Wednesday, January 2, 2013

Too Soon?

I've been in a relationship with my current boyfriend for 2 months now, to us it seems longer because we didn't start off so good and had to over-come a lot. I think it's made us stronger as a couple but also individually as well. For both of us this is something new when I say that I mean neither one of us how felt the way we feel about each other with anyone else. I know people look at us and say they've only been together a short period of time they don't know anything, but I feel differently and I know my boyfriend does as well. Yes, we do tell each other we love one another already we have for about a month now I believe. I feel like I've found my other half, my soul-mate like he was made just for me. I don't catch myself looking at other men like I have in previous relationships when I say that I mean I would look at a guy and say, "Damn he's sexy as hell." And the mind starts to wonder. My boyfriend now I don't even look in another man's direction he has my full attention. We have so much in common but share way different personalities and opinions.  He keeps me leveled and on my toes.

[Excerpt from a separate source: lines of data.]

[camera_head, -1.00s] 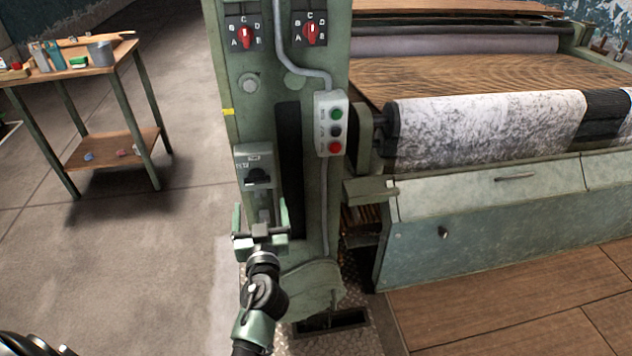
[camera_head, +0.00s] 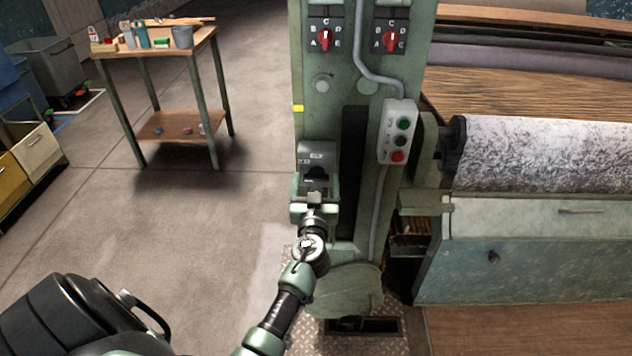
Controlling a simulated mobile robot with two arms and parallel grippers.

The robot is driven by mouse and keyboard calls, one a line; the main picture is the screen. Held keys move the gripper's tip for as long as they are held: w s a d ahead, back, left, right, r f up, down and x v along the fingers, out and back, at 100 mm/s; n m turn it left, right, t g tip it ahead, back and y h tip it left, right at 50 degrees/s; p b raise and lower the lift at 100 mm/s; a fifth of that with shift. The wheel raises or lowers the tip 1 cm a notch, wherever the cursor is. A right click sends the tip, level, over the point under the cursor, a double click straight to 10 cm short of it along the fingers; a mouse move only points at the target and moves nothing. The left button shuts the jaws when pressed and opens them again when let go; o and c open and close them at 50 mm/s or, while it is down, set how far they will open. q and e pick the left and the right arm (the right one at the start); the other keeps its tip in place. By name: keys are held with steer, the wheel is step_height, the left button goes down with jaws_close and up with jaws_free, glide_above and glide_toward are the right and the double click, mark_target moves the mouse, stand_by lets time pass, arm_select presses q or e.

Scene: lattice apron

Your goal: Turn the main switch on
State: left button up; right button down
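The main switch seems to be the grey box (camera_head: 316,153) with a small label and a dark knob, low on the green machine column. My left gripper (camera_head: 316,184) is directly in front of the box's lower part, pointing at it. Its fingers stand apart, one on each side of the dark knob area. The gripper partly hides the knob, so I cannot tell whether it touches it or how the knob is set. My right gripper is not in view.
Two red rotary selectors (camera_head: 325,36) (camera_head: 390,39) sit higher on the column. A push-button box (camera_head: 398,132) with green, dark and red buttons is to the right. Machine rollers fill the right side. A wooden workbench (camera_head: 150,50) stands at left; the floor between is clear.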

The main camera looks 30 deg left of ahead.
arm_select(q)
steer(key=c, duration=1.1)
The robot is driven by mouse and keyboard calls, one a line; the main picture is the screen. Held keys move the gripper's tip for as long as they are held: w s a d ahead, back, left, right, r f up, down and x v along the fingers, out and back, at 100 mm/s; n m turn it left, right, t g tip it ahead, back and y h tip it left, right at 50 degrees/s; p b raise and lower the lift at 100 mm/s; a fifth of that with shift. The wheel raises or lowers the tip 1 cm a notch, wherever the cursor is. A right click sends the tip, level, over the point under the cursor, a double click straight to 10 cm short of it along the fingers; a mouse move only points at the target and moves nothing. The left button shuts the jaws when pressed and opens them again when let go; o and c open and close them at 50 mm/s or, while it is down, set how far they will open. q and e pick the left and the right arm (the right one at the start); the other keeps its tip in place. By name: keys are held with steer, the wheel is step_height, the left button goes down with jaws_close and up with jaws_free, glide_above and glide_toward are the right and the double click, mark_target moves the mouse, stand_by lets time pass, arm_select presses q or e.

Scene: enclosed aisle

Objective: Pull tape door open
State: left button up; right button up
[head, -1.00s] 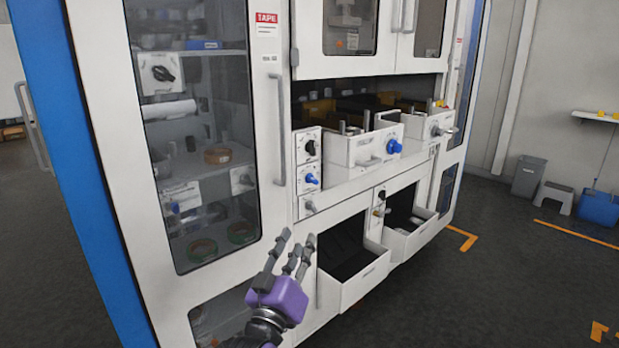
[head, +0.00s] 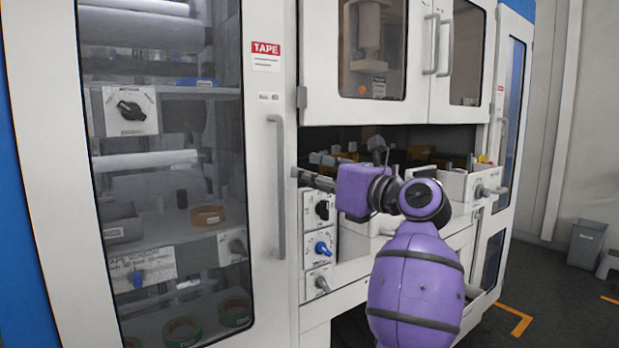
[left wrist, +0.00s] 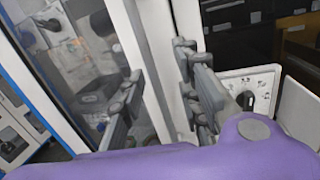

You cannot change someone who does not want to change but with him I never want to let him down or disappoint him, at times I feel like I have to be the best at everything which isn't the case and I should probably lose that mind set, but you get what I am saying I want to change myself because of ME, he inspires me to become a better person and be the best that I can be in so many ways. I often wonder what it would be like to say I do to him and watch our kids grow up. I guess only time will tell and only God knows what he has in store for us.